Ken's journals from these seasons read less like a performer's log and more like a travel diary — affectionate, wry portraits of his fellow crew, the tour leaders, the bus drivers, and the passengers (New Zealanders, Swedes, Brits, Australians, and Germans among them), set against air-conditioner breakdowns, schedule chaos, glorious river mornings, and good prime rib. The cruises ranged from two-day Starved Rock overnights to three- and five-day runs down to St. Louis and the Gateway Arch, plus day trips and special "Land of Lincoln" and Hannibal excursions. The work was a genuine pleasure to him, owed in large part to the company: as he wrote, "the saving grace of most trips is that Barry, Fox and I genuinely enjoy each others' company."
The Program
A typical multi-day cruise featured rotating sets performed by Ken, Barry, and Fox, including:
- River Boat Tales and Tunes — Ken, Barry, and Fox (e.g. the Robert E. Lee program)
- Fun With Music — Barry and Ken
- History of Music — Ken and Barry
- Henry Detweiller / Steamboats in the Civil War — Fox and Ken
- Underground Railroad — Ken and Fox, with spirituals such as "Swing Low," "Joshua Fit de Battle," and "This Little Light of Mine"

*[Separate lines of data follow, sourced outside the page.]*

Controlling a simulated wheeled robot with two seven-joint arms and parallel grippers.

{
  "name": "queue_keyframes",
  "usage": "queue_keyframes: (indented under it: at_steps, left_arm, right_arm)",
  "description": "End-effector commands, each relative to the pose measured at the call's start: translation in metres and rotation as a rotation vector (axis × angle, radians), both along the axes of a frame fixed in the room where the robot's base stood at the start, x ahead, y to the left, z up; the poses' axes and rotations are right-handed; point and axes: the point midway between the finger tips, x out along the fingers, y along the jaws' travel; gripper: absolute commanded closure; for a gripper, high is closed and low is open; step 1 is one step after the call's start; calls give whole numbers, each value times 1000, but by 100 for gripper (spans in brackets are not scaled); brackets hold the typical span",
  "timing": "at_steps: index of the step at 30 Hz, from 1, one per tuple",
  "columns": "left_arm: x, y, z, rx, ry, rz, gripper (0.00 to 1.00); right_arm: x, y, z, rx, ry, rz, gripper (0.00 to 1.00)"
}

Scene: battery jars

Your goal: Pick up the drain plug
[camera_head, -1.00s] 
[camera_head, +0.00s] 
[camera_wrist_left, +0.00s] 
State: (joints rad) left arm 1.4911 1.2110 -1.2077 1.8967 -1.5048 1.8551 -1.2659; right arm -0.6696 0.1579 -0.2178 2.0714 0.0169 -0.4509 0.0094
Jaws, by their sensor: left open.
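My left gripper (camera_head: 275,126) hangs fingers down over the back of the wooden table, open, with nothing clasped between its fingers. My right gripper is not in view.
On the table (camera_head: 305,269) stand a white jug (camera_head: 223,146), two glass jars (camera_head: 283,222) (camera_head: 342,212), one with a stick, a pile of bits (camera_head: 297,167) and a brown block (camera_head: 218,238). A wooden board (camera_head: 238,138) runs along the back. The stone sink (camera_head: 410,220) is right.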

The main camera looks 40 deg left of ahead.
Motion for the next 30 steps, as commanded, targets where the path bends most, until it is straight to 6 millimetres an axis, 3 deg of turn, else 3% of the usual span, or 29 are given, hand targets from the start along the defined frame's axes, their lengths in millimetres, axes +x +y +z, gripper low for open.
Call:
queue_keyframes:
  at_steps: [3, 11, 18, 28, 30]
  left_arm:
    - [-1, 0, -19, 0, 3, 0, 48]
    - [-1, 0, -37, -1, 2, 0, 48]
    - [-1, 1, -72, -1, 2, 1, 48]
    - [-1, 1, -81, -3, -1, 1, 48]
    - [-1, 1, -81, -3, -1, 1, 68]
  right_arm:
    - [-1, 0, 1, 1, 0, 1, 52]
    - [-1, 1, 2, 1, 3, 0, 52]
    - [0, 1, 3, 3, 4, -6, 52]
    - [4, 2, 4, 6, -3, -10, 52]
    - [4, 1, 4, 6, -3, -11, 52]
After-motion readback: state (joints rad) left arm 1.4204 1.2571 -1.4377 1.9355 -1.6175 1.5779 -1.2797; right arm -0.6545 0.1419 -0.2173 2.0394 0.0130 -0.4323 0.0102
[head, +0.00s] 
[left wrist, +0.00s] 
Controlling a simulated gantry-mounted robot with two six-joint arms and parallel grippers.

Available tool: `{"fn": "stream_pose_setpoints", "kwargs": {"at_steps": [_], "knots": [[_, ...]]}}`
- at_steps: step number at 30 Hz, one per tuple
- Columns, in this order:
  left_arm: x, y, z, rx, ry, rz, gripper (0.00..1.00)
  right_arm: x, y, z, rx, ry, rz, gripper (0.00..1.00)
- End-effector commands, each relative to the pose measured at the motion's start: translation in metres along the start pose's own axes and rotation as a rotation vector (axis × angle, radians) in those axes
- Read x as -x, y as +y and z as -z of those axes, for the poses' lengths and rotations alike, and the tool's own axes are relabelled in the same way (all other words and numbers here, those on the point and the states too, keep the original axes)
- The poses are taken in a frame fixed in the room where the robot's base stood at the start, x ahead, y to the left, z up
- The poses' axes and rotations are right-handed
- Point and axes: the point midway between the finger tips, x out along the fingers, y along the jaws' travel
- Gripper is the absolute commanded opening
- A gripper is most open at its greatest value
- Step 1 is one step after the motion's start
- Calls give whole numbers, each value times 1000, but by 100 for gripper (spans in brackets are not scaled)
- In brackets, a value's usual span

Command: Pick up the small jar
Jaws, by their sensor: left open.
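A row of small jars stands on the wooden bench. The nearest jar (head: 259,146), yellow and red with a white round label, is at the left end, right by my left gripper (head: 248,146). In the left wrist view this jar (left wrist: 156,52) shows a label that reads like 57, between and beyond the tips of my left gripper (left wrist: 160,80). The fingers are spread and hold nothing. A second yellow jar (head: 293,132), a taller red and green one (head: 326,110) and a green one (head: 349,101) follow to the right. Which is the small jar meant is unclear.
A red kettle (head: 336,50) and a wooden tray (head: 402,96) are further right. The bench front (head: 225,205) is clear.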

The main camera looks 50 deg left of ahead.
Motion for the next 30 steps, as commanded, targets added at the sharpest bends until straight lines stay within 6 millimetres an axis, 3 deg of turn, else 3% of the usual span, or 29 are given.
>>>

- Calliope Concert — Ken solo
- Canoe Song and River Ghosts — Fox and Barry
- Solo sets including Barry on John Hartford, Fox on River Ecology and Audubon, and Ken on state songs and original material
Ken also brought original songs of his own into the mix, including "Spectacular," a song he wrote about the simple joys of being on the river, and "The Mule Song" and "The Mud Blues" drawn from his New Salem musicals Distant Thunder and Abraham.
The Boat and the River
The Spirit of Peoria is a 160-foot, 275-ton, four-deck paddle wheeler with a capacity of nearly 500 passengers, carrying neither propeller nor side thrusters — landings depend on the pilot, the maple wheel, and twenty-one feet of paddles. Its decks were organized as the Main Deck (dining), the Boiler Deck (entertainment, snacks, and open-air seating where the music programs were held), and the Texas Deck (open-air seating). Among the people Ken came to know on the river was Captain Alice Grady, an Illinois College history graduate turned riverboat pilot, about whom Ken wrote a feature profile, "Tiny Hands on a Big Wheel," celebrating one of the few women ever to pilot a paddle wheeler on American rivers.
Notes
These performances spanned multiple seasons (journals and schedules from roughly 2011 through 2014 survive), running the May-through-October cruise calendar. Rather than a single staged production, the Spirit of Peoria engagement was a recurring, season-long series of shipboard concerts and history programs performed as part of the boat's touring excursions.